-- begin DATA LISTING --

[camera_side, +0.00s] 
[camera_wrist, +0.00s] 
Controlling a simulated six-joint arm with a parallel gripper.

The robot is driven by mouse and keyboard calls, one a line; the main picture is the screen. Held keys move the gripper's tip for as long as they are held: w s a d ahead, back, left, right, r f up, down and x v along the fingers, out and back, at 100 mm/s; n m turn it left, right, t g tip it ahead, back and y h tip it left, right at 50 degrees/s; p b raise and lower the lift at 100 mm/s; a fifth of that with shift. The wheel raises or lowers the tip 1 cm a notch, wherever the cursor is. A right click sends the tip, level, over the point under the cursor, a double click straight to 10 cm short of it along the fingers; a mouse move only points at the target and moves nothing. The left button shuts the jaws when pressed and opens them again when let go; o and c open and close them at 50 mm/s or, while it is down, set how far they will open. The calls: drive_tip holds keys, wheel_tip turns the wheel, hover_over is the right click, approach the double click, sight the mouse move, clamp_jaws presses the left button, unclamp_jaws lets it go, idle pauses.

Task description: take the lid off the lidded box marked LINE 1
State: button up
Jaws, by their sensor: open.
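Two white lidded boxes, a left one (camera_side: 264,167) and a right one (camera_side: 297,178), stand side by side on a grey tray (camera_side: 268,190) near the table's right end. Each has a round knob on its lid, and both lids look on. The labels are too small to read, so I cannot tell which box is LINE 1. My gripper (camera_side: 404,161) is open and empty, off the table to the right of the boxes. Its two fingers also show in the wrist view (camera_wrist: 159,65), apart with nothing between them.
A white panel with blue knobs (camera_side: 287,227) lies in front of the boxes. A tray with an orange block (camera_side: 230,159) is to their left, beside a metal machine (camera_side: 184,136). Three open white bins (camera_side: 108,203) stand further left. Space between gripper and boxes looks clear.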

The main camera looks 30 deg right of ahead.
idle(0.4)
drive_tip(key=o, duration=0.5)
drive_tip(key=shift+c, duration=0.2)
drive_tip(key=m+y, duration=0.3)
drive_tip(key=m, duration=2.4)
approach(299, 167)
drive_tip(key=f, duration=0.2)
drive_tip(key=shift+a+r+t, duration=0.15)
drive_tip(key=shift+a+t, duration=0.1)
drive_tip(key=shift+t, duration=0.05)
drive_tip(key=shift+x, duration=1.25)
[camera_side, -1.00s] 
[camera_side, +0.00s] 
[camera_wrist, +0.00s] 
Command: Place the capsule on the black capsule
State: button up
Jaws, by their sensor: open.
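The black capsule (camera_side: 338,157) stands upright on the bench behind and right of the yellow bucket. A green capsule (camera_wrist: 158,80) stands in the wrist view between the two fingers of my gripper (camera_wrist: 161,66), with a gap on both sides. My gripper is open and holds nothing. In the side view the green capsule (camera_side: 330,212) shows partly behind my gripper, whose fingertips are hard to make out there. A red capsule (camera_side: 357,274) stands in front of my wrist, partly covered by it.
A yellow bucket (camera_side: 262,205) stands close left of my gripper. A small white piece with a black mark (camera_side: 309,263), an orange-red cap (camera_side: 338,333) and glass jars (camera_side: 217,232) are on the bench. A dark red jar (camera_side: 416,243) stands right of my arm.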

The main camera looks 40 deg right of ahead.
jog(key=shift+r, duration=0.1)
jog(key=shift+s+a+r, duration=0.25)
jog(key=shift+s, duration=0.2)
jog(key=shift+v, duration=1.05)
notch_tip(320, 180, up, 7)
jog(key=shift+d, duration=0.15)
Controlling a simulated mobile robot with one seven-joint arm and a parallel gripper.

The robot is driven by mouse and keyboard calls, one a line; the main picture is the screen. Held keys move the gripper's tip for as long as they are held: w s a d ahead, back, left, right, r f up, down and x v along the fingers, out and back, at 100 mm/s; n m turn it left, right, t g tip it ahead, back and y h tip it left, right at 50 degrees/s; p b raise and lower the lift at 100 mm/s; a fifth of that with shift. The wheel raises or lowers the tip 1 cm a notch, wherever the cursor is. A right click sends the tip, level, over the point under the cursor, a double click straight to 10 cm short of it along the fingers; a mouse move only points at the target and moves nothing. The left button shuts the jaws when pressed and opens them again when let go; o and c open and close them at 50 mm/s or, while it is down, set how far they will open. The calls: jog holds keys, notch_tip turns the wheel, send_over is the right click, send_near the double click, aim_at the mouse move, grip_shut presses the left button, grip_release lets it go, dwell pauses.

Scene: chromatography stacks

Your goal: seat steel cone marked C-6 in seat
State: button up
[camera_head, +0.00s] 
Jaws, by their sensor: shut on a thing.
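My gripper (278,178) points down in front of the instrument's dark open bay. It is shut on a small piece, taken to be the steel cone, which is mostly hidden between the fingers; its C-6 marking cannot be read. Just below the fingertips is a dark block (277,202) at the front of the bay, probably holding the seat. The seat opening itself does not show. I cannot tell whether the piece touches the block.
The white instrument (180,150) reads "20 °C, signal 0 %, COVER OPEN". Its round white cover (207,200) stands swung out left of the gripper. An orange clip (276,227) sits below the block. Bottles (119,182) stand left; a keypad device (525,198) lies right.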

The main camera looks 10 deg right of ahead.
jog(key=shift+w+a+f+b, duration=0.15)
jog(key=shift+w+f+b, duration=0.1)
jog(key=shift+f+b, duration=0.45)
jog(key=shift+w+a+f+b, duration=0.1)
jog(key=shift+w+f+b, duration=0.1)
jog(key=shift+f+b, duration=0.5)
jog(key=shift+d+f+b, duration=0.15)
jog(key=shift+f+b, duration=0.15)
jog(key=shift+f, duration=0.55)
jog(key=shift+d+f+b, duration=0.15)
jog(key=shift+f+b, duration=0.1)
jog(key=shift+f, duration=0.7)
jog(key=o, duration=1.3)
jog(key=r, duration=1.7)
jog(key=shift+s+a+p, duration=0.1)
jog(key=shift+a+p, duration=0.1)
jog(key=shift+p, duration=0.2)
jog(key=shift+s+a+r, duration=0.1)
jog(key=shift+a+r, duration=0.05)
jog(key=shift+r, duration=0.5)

-- end DATA LISTING --
-- begin DATA LISTING --

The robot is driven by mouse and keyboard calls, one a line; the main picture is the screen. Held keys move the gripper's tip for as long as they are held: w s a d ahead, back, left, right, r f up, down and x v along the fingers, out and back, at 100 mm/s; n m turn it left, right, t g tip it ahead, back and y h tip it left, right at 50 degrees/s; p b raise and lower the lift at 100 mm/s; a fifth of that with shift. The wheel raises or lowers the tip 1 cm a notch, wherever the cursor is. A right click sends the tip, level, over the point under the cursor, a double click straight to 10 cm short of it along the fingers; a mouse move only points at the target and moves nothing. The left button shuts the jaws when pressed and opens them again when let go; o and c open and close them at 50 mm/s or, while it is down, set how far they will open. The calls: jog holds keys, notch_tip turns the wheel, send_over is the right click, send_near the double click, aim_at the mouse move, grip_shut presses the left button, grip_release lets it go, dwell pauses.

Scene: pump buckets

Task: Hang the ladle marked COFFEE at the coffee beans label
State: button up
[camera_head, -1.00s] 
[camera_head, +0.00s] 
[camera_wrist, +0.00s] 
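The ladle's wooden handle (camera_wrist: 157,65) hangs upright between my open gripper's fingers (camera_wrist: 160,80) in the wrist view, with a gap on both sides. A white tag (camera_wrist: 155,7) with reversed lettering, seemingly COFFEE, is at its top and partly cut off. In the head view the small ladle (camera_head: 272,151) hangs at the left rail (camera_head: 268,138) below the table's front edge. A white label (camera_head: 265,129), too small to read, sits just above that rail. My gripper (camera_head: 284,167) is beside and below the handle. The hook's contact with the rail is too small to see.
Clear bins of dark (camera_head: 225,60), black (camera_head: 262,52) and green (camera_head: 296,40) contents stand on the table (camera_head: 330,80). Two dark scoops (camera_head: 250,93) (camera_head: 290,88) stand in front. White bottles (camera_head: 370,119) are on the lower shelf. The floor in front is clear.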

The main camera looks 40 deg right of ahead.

-- end DATA LISTING --
-- begin DATA LISTING --

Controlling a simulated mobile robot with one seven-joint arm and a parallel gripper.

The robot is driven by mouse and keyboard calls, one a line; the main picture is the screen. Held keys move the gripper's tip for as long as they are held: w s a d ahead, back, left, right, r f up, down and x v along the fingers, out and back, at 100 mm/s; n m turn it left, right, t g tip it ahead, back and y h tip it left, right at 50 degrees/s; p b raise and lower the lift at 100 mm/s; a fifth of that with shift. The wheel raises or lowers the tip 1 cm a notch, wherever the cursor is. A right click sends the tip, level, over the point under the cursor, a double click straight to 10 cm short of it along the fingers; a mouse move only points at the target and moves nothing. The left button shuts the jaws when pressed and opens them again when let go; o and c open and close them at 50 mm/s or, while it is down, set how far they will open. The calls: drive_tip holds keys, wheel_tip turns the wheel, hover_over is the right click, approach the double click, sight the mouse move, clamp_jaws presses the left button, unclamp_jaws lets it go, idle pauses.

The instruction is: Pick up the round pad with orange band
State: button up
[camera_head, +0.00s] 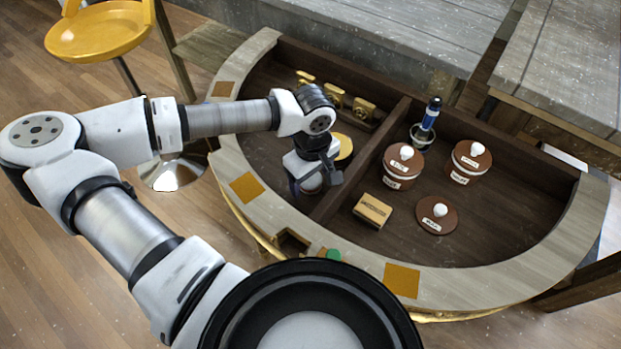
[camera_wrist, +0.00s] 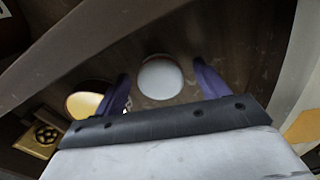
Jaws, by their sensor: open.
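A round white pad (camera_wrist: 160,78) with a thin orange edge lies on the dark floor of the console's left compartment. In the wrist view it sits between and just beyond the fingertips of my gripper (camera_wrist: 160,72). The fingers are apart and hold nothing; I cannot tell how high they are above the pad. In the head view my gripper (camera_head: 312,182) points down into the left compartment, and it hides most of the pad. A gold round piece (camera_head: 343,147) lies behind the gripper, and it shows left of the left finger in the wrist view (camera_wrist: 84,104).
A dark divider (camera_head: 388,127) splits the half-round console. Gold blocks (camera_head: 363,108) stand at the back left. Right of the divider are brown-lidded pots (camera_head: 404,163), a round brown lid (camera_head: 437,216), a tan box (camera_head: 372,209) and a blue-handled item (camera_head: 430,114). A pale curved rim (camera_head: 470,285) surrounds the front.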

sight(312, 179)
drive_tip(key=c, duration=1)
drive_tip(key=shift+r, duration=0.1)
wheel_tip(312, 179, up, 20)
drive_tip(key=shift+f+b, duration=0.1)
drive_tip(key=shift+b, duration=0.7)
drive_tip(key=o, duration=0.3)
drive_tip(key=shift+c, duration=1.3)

-- end DATA LISTING --

Report each line of the material above where the word "Scene" appears.

Scene: chromatography stacks
Scene: pump buckets

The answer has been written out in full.